If you’re up for experimentation, the reputation of the producer can be more important than the classification. When a good winemaker chooses to play, they tend to play outside of the regulation and those wines tend to fall under the IGT or VdT category. A lower classification does not automatically mean a lower quality wine.

With all of these restrictions, logic says the DOCG wines are the most expensive because they are the most restrictive. That’s not always the case. When shopping, you can’t automatically assume that every vino da tavola will be inexpensive. The term “super Tuscan” came about in the 1970s when those good winemakers started making excellent wines outside of the regulation. These wines were vino da tavola and yet were not bargain wines. Like wine itself, value for the price can be a personal decision. If it’s only 2€ a gallon but you don’t like it, is that a good deal? If it’s 50€ a bottle but you love it, is that a bad deal?

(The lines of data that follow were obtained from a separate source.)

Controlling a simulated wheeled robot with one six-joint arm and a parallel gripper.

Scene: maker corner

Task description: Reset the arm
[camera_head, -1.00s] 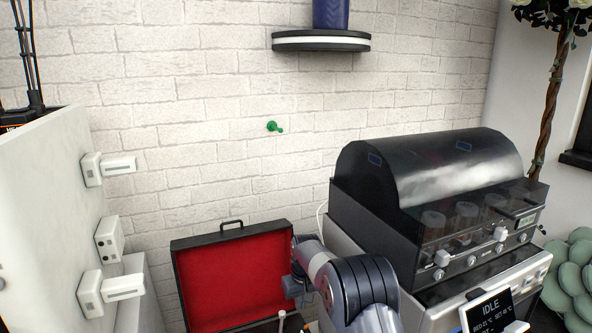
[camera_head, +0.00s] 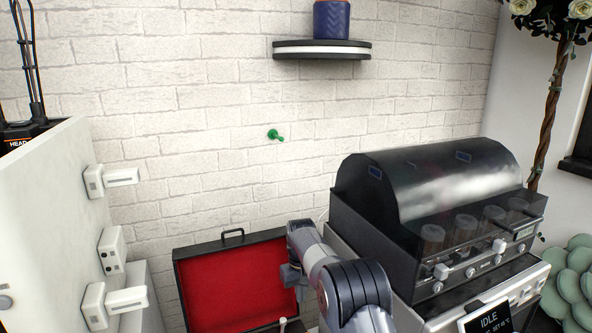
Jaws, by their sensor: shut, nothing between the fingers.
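My arm (camera_head: 352,283) rises from the bottom edge in the head view, between the red-lined case and the black-hooded machine. It bends over at the top. My gripper (camera_head: 291,275) is at its far end, small and partly hidden by my arm links, in front of the right part of the case's red lining. It is shut and holds nothing that I can see. The fingertips are hard to make out.
The open black case (camera_head: 222,285) has its lid up. The black-hooded machine (camera_head: 430,190) stands close on the right. A white panel with handles (camera_head: 45,220) is on the left. A shelf (camera_head: 322,50) and green hook (camera_head: 275,135) are on the wall, with free space below.

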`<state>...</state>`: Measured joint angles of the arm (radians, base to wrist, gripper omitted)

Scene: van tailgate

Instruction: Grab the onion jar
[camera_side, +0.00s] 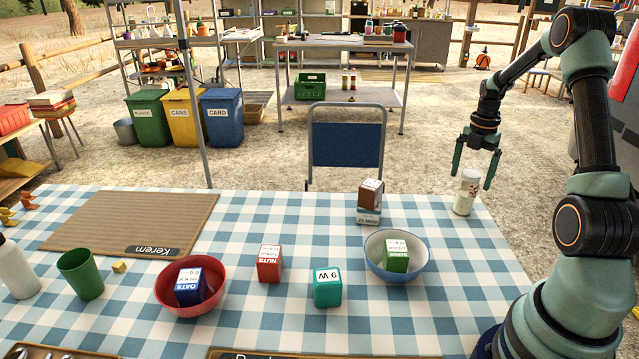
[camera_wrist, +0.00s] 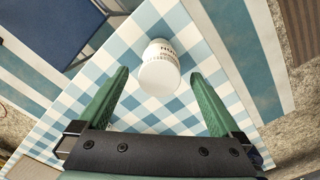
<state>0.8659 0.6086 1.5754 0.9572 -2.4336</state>
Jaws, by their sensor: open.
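A white jar (camera_side: 466,192) with small dark and red print stands upright near the far right corner of the checked tablecloth. I cannot read its label in the side view. My gripper (camera_side: 474,172) is open above it, pointing down, with the fingers either side of the jar's upper part. In the wrist view the jar (camera_wrist: 161,68) shows its white lid, with dark lettering partly visible on its side. It lies just beyond the tips of my open gripper (camera_wrist: 158,75), roughly midway between them. No contact shows.
A brown box on a grey-white box (camera_side: 369,215) stands left of the jar. A blue-white bowl (camera_side: 372,262) with a green box is nearer. A red bowl (camera_side: 215,300), red box (camera_side: 269,264) and teal box (camera_side: 327,288) are further left. A blue chair (camera_side: 346,145) stands behind the table.

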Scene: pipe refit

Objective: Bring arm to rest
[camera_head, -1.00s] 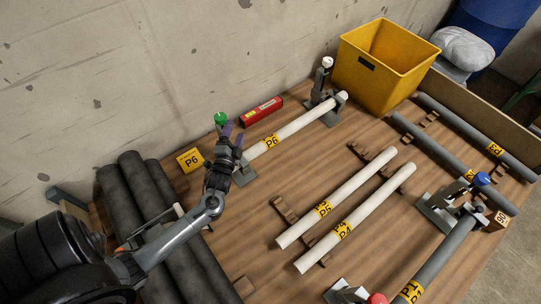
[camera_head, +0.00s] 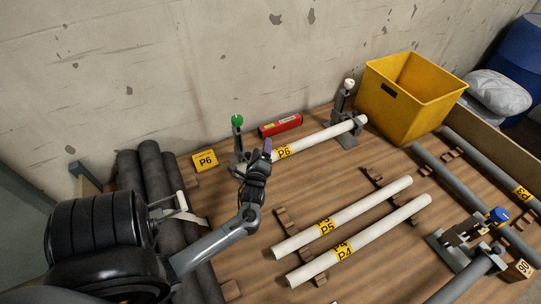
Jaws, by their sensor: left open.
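My left gripper (camera_head: 255,154) is open, with dark purple-tipped fingers. It is in front of the left end of the white pipe P6 (camera_head: 325,135) and hides part of that end. I see nothing between its fingers; whether it touches the pipe I cannot tell. The pipe lies between a left clamp with a green knob (camera_head: 237,120) and a right clamp with a white knob (camera_head: 348,84). My left arm comes in from the lower left. My right gripper is not in view.
A yellow P6 sign (camera_head: 205,160) and a red tool (camera_head: 280,125) stand near the wall. Dark pipes (camera_head: 155,175) lie at left. White pipes P5 (camera_head: 350,214) and P4 (camera_head: 370,235) lie in front. A yellow bin (camera_head: 405,105) stands at back right. A blue-knobbed clamp (camera_head: 497,214) is at right.

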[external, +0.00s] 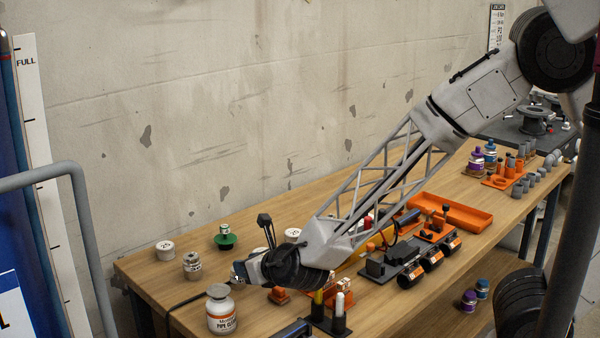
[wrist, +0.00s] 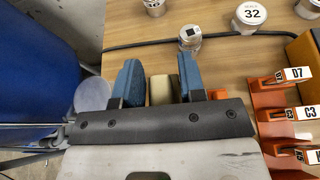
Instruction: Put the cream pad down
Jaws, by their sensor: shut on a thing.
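My gripper (wrist: 158,78) shows in the wrist view with two blue fingers closed around a cream pad (wrist: 161,90). The pad sits between the fingers, and its lower part is hidden behind the dark gripper bar. In the external view, my gripper (external: 239,271) is low over the near left part of the wooden bench (external: 150,284). The pad cannot be made out there. I cannot tell whether the pad touches the bench.
A white pipe-cleaner bottle (external: 221,314) stands just in front of my gripper. A small metal-topped jar (external: 192,265) and a white cap (external: 165,247) are to its left. A dark cable (wrist: 225,37) crosses the bench. Orange tagged holders (wrist: 275,100) stand at right.

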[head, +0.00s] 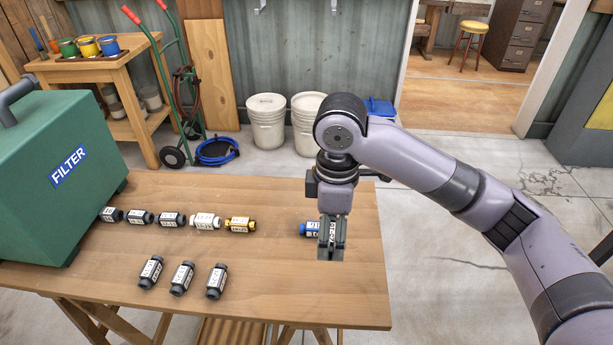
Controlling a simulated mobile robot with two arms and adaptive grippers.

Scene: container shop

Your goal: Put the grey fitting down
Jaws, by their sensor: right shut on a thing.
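My right gripper (332,245) points straight down over the right part of the wooden table. It is shut on the grey fitting (332,231), whose white label shows between the fingers; the rest of it is mostly hidden. The fitting is at or just above the tabletop; I cannot tell whether it touches. A blue fitting (309,229) lies right beside it on the left, partly covered by the gripper. My left gripper is not in view.
The table (300,290) bears a back row of dark fittings (140,217), a white fitting (205,222) and a yellow fitting (240,224). Three grey fittings (182,278) lie in front. A green filter box (60,170) stands left. The front right tabletop is clear.

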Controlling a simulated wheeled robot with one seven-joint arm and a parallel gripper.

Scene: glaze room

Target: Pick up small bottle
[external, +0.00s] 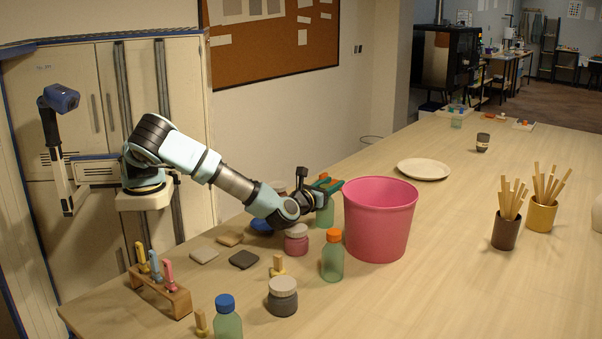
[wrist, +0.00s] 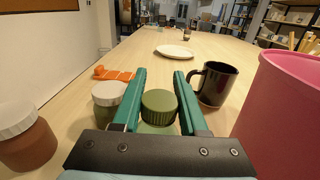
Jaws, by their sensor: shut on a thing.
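The small bottle has an olive-green cap (wrist: 158,106) and sits between my fingers in the wrist view. Its pale green body (external: 325,214) shows below my gripper in the external view, just left of the pink bucket. My gripper (external: 327,184) is shut on the bottle near its cap; the green fingers (wrist: 158,92) lie along both sides of it. The bottle looks upright. I cannot tell whether its base touches the table.
The pink bucket (external: 379,225) stands close on the right. A black mug (wrist: 214,84) is ahead right, a white-lidded jar (wrist: 108,98) left. An orange-capped bottle (external: 332,257) and blue-capped bottle (external: 227,320) stand nearer the camera. The table is clear around the white plate (external: 423,169).

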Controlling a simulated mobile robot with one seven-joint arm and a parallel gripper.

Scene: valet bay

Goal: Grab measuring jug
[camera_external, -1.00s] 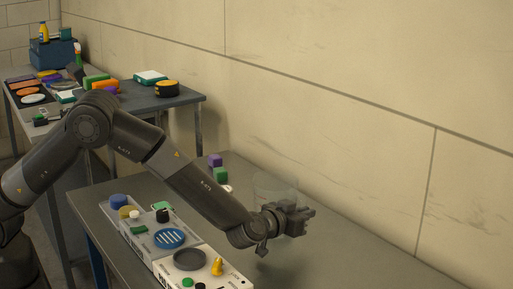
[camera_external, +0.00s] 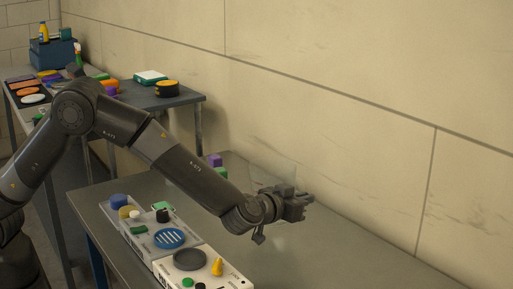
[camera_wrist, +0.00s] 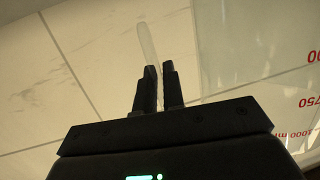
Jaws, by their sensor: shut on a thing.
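The measuring jug is clear, with red volume marks (camera_wrist: 308,100) at the right of the wrist view. My gripper (camera_wrist: 160,72) is closed on a thin, translucent part of the jug (camera_wrist: 147,42); I cannot tell whether this is its handle or its wall. In the external view my gripper (camera_external: 304,204) is above the right part of the near table. The jug's outline is very faint there and partly behind my gripper, so its base and any gap to the table are unclear.
The near table (camera_external: 330,255) is bare at right, with a wall behind. A grey-white case (camera_external: 158,252) with a blue slotted disc (camera_external: 170,238) lies at its front. Purple (camera_external: 215,159) and green (camera_external: 221,174) blocks are behind my arm. A farther table (camera_external: 190,103) holds several items.

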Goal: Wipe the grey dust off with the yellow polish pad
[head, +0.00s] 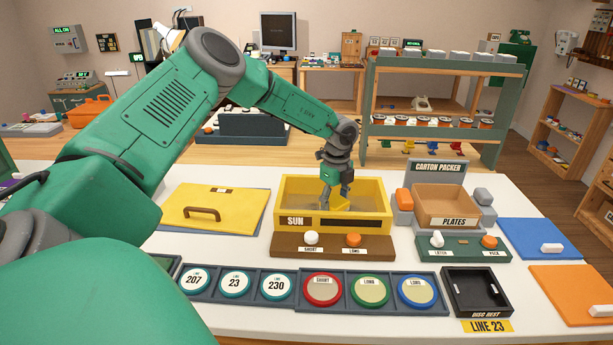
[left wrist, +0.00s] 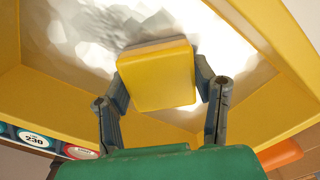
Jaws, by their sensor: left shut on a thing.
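My left gripper (head: 336,198) reaches down into the open yellow box marked SUN (head: 350,222). In the left wrist view its two fingers (left wrist: 160,82) are shut on the yellow polish pad (left wrist: 156,76), one at each side. The pad is over the box floor, a bright, shiny, faceted surface (left wrist: 245,70); I cannot tell whether it touches. A darker grey, mottled patch (left wrist: 105,30), which looks like the dust, shows on the floor beyond the pad. The floor under the pad is hidden. My right gripper is not in view.
The yellow box's walls (left wrist: 36,100) stand close around the gripper. A yellow lid with a brown handle (head: 212,208) lies to the left. A base with white and orange knobs (head: 333,246) is in front. The carton packer (head: 446,205) stands to the right.

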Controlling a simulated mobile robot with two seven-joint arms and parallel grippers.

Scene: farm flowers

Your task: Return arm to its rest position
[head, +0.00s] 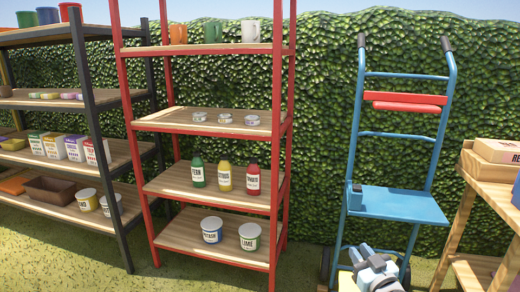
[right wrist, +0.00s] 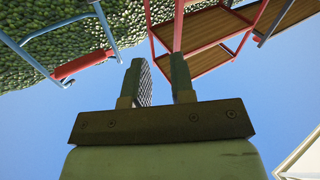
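My right arm and gripper (head: 372,262) show at the bottom of the head view, in front of the lower part of the blue hand truck. In the right wrist view the two dark fingers of my right gripper (right wrist: 158,78) stand apart with nothing between them, so it is open and empty. That view is upside down, with sky filling its lower part. My left gripper is not in view.
A blue hand truck (head: 400,202) stands before the hedge (head: 335,80). A red shelf (head: 205,122) holds cups, small tins, bottles and cans. A dark-framed shelf (head: 110,99) stands left. A wooden table (head: 480,185) with boxes is right. Grass lies below.

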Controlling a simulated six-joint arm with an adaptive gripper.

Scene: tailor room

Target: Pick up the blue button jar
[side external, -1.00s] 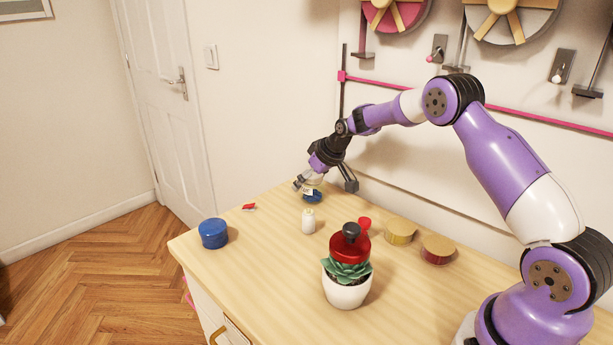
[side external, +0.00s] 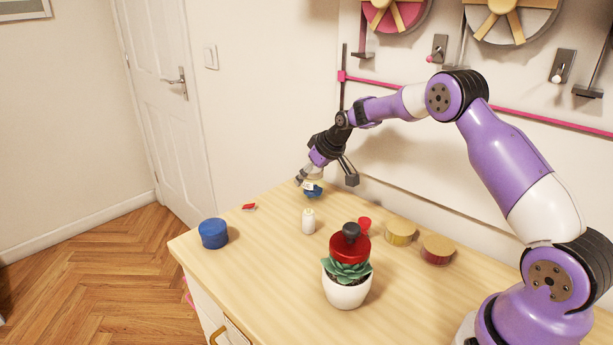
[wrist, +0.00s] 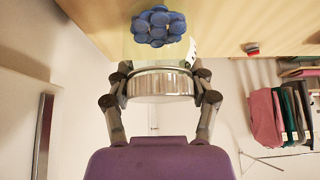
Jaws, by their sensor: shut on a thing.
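The blue button jar is a clear jar with blue buttons (side external: 313,192) in it, a small label and a silver lid. It is at the far end of the table in the side view. In the wrist view its blue buttons (wrist: 158,27) and ridged silver lid (wrist: 160,83) show clearly. My gripper (side external: 307,183) is shut on the jar, with its fingers on both sides of the lid in the wrist view (wrist: 162,88). The jar seems to be just above the tabletop.
A small red item (side external: 248,207) lies left.

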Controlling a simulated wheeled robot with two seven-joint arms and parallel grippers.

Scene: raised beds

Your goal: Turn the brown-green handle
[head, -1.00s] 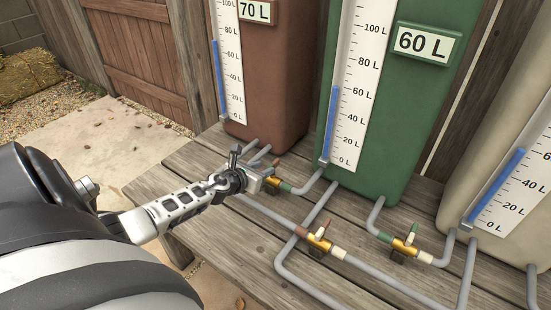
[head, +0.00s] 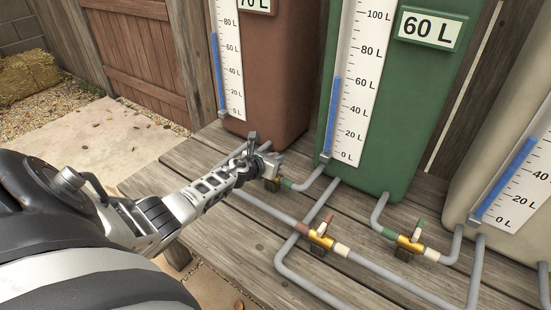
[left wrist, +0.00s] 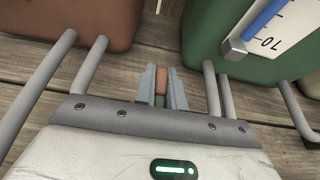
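The brown-green handle (left wrist: 160,86) stands between the two fingers of my left gripper in the left wrist view, brown on its far part and green nearer the palm. My left gripper (left wrist: 162,88) has its fingers close together on both sides of the handle, with no clear gap. In the head view my left gripper (head: 262,160) is at the valve between the brown tank (head: 272,85) and the green tank (head: 375,140). There it hides the handle and most of the brass valve body. My right gripper is out of view.
Two other brass valves with two-coloured handles sit on the grey pipes, one at the front (head: 321,238) and one at right (head: 409,241). A pale tank (head: 490,150) stands at right. All rest on a plank table (head: 215,160).

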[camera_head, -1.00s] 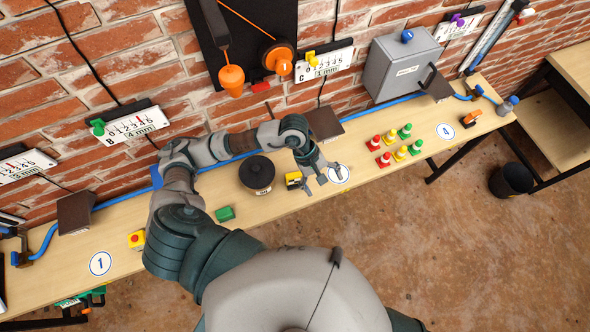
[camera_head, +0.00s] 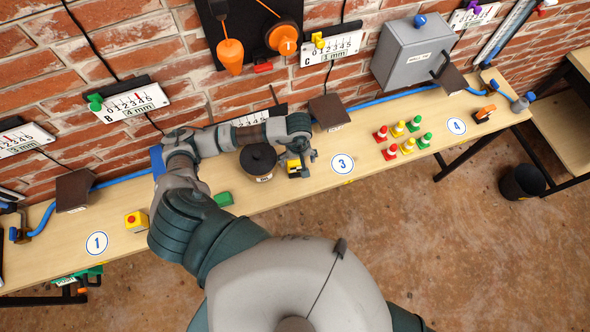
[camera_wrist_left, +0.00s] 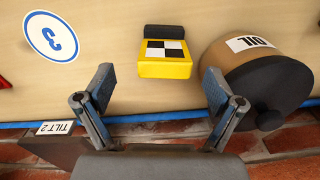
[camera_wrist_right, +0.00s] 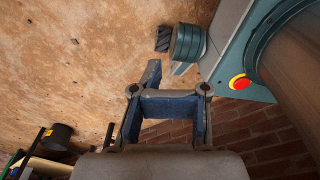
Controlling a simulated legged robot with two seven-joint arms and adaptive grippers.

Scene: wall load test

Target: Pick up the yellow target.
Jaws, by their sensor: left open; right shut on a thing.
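The yellow target (camera_head: 292,168) is a small yellow block with a black-and-white checkered patch and a black part behind it. It stands on the bench beside the dark round OIL pot (camera_head: 259,161). In the left wrist view the target (camera_wrist_left: 165,66) lies ahead of my left gripper (camera_wrist_left: 158,92), between the lines of its spread fingers and apart from them. My left gripper (camera_head: 304,156) is open and empty; in the head view it partly covers the target.
Several red, yellow and green cones (camera_head: 403,142) stand to the right on the bench (camera_head: 330,185). A green block (camera_head: 223,199) and a red-topped yellow button box (camera_head: 136,221) are on the left. A brown tilted plate (camera_head: 328,111) stands behind, near the brick wall. The round label 3 (camera_head: 342,164) is clear.

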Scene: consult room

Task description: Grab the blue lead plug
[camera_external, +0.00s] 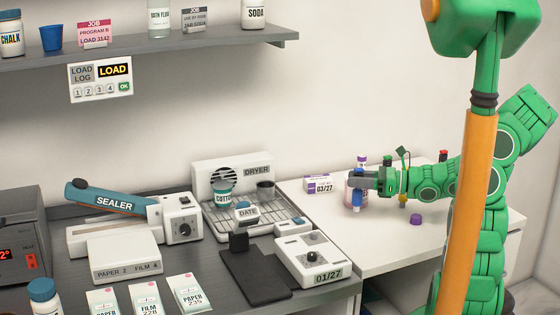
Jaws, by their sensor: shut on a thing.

So, what is the best strategy for exploring wine to buy in Italy? Start at home! It’s always great to have a relationship with a good wine shop, be it for Tuesday night’s dinner or your next trip to Italy. The questions to ask the shop should start with what you usually buy. Maybe you want to find something similar – or completely different – either way, they should be able to help. Ask if they know of any great producers that are not imported in your area, or what your favorite producer might be making in small quantities that might only be available at the cellar door.

With a little pre-planning, the bottles you bring home from your Italian holiday will have richer story attached to them. When you share those special wines with family and friends you will have a better appreciation of the journey you took to get those bottles.